[Rows about robot tasks]
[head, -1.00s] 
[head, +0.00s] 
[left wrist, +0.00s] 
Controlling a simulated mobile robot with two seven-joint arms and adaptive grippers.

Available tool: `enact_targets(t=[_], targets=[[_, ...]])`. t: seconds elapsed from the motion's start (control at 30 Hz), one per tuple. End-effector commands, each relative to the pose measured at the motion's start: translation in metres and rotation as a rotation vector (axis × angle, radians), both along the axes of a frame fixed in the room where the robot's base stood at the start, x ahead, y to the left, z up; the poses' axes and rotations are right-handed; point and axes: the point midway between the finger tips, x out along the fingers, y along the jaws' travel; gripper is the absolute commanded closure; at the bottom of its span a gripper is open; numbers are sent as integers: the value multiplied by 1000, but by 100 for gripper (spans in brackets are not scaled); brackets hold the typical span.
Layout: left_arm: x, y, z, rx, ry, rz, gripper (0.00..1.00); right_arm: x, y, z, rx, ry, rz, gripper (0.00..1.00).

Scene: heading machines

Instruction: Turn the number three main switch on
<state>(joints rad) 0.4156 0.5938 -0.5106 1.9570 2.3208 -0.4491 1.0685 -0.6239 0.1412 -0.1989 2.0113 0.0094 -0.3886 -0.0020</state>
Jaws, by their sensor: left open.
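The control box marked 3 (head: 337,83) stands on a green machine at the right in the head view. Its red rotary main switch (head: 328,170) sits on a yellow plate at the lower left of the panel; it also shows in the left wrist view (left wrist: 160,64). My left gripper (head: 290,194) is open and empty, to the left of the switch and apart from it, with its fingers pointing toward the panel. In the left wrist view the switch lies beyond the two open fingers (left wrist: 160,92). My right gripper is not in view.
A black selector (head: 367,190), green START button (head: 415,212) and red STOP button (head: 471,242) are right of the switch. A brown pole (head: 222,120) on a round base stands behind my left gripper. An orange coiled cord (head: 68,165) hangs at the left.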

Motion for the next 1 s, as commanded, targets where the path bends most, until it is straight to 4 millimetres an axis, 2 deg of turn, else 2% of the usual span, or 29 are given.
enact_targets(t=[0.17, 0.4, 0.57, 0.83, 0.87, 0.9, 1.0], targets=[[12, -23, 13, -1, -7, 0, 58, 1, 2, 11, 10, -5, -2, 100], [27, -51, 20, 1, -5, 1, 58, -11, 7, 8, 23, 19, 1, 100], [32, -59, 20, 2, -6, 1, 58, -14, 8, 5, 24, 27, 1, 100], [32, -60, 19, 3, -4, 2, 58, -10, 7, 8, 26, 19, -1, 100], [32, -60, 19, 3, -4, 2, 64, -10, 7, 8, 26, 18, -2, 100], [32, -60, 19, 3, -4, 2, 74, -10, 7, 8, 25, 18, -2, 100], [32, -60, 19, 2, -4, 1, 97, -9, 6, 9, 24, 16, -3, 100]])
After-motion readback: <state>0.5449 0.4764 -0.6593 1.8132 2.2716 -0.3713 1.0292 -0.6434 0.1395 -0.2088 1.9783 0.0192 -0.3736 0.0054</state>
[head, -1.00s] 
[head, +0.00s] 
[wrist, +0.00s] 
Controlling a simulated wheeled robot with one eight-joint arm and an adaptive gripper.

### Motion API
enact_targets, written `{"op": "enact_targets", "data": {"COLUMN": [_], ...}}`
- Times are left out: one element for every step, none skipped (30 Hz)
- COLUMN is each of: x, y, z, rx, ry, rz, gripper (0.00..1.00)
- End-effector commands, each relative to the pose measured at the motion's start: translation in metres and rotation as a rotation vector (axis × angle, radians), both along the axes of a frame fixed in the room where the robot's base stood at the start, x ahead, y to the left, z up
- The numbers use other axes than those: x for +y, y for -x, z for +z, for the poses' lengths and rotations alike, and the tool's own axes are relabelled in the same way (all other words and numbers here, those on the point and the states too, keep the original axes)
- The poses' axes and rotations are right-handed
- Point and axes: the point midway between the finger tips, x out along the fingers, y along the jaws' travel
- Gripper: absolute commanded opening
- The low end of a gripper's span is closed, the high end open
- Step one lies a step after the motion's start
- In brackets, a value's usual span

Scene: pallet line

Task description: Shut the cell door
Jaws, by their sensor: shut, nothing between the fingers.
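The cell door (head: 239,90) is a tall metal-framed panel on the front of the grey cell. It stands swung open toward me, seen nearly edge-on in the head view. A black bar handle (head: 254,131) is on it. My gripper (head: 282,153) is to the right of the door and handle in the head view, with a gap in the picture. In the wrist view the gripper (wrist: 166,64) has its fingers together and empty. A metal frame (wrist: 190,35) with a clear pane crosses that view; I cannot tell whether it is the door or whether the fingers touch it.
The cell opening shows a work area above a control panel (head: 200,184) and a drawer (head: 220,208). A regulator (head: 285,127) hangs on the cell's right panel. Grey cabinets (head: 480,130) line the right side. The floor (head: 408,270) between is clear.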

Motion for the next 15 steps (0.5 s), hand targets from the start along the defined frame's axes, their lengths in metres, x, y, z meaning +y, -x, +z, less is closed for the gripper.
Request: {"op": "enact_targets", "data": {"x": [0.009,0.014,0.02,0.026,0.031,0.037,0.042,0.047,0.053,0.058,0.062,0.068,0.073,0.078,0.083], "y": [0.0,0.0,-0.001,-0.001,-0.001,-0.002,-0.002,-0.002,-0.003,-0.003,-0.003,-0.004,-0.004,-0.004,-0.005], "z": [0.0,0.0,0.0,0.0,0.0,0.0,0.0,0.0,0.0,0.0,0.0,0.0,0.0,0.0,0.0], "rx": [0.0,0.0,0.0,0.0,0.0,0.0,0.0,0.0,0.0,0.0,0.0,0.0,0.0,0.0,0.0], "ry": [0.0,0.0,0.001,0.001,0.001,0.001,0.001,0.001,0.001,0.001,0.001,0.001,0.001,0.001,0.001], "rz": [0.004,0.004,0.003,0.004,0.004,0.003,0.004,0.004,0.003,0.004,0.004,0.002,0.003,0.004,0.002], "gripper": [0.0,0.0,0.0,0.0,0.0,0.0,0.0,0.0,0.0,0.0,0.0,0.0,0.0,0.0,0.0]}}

* Directive: Exactly as written above, please repeat the entries.

* Response to the exercise:
[head, -1.00s] 
[head, +0.00s] 
[left wrist, +0.00s] 
Controlling a simulated mobile robot with two seven-joint arms and adaptive grippers.

Available tool: `enact_targets(t=[_], targets=[[_, ...]])`. t: seconds elapsed from the motion's start (control at 30 Hz), one per tuple. End-effector commands, each relative to the pose measured at the motion's start: translation in metres and rotation as a rotation vector (axis × angle, radians), both along the axes of a frame fixed in the room where the robot's base stood at the start, x ahead, y to the left, z up; the poses' axes and rotations are right-handed; point and axes: the point midway between the finger tips, x out along the fingers, y along the jaws' travel; gripper is the absolute commanded closure; at the bottom of its span a gripper is open; numbers are sent as integers: the value multiplied by 1000, but by 100 for gripper (spans in brackets are not scaled); brackets hold the typical span.
Layout: left_arm: x, y, z, rx, ry, rz, gripper (0.00..1.00); right_arm: x, y, z, rx, ry, rz, gripper (0.00..1.00).

Scene: heading machines

Instruction: Turn the number three main switch on
<state>(joints rad) 0.4156 0.5938 -0.5106 1.9570 2.3208 -0.4491 1.0685 -0.6239 0.1412 -0.1989 2.0113 0.0094 -0.3886 -0.0020</state>
Jaws, by their sensor: left open.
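The control box marked 3 (head: 337,83) stands on a green machine at the right in the head view. Its red rotary main switch (head: 328,170) sits on a yellow plate at the lower left of the panel; it also shows in the left wrist view (left wrist: 160,64). My left gripper (head: 290,194) is open and empty, to the left of the switch and apart from it, with its fingers pointing toward the panel. In the left wrist view the switch lies beyond the two open fingers (left wrist: 160,92). My right gripper is not in view.
A black selector (head: 367,190), green START button (head: 415,212) and red STOP button (head: 471,242) are right of the switch. A brown pole (head: 222,120) on a round base stands behind my left gripper. An orange coiled cord (head: 68,165) hangs at the left.

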Motion for the next 1 s, as commanded, targets where the path bends most, until it is straight to 4 millimetres an axis, 2 deg of turn, else 2% of the usual span, or 29 are given.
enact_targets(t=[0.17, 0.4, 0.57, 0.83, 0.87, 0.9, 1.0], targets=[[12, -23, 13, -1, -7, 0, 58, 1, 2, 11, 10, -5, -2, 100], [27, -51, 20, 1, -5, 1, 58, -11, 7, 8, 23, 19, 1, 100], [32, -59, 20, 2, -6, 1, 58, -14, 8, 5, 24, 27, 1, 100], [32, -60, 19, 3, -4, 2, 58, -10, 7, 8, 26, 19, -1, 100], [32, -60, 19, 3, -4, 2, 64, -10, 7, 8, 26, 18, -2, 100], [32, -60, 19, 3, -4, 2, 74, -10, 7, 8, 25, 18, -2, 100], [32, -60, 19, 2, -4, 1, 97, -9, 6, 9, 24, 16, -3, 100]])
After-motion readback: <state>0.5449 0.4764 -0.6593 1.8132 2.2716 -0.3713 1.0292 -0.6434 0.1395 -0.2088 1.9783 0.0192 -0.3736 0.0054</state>
[head, -1.00s] 
[head, +0.00s] 
[wrist, +0.00s] 
Controlling a simulated wheeled robot with one eight-joint arm and an adaptive gripper.

### Motion API
enact_targets, written `{"op": "enact_targets", "data": {"COLUMN": [_], ...}}`
- Times are left out: one element for every step, none skipped (30 Hz)
- COLUMN is each of: x, y, z, rx, ry, rz, gripper (0.00..1.00)
- End-effector commands, each relative to the pose measured at the motion's start: translation in metres and rotation as a rotation vector (axis × angle, radians), both along the axes of a frame fixed in the room where the robot's base stood at the start, x ahead, y to the left, z up
- The numbers use other axes than those: x for +y, y for -x, z for +z, for the poses' lengths and rotations alike, and the tool's own axes are relabelled in the same way (all other words and numbers here, those on the point and the states too, keep the original axes)
- The poses' axes and rotations are right-handed
- Point and axes: the point midway between the finger tips, x out along the fingers, y along the jaws' travel
- Gripper: absolute commanded opening
- The low end of a gripper's span is closed, the high end open
- Step one lies a step after the motion's start
- In brackets, a value's usual span

Scene: pallet line

Task description: Shut the cell door
Jaws, by their sensor: shut, nothing between the fingers.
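The cell door (head: 239,90) is a tall metal-framed panel on the front of the grey cell. It stands swung open toward me, seen nearly edge-on in the head view. A black bar handle (head: 254,131) is on it. My gripper (head: 282,153) is to the right of the door and handle in the head view, with a gap in the picture. In the wrist view the gripper (wrist: 166,64) has its fingers together and empty. A metal frame (wrist: 190,35) with a clear pane crosses that view; I cannot tell whether it is the door or whether the fingers touch it.
The cell opening shows a work area above a control panel (head: 200,184) and a drawer (head: 220,208). A regulator (head: 285,127) hangs on the cell's right panel. Grey cabinets (head: 480,130) line the right side. The floor (head: 408,270) between is clear.

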Motion for the next 15 steps (0.5 s), hand targets from the start along the defined frame's axes, their lengths in metres, x, y, z meaning +y, -x, +z, less is closed for the gripper.
Request: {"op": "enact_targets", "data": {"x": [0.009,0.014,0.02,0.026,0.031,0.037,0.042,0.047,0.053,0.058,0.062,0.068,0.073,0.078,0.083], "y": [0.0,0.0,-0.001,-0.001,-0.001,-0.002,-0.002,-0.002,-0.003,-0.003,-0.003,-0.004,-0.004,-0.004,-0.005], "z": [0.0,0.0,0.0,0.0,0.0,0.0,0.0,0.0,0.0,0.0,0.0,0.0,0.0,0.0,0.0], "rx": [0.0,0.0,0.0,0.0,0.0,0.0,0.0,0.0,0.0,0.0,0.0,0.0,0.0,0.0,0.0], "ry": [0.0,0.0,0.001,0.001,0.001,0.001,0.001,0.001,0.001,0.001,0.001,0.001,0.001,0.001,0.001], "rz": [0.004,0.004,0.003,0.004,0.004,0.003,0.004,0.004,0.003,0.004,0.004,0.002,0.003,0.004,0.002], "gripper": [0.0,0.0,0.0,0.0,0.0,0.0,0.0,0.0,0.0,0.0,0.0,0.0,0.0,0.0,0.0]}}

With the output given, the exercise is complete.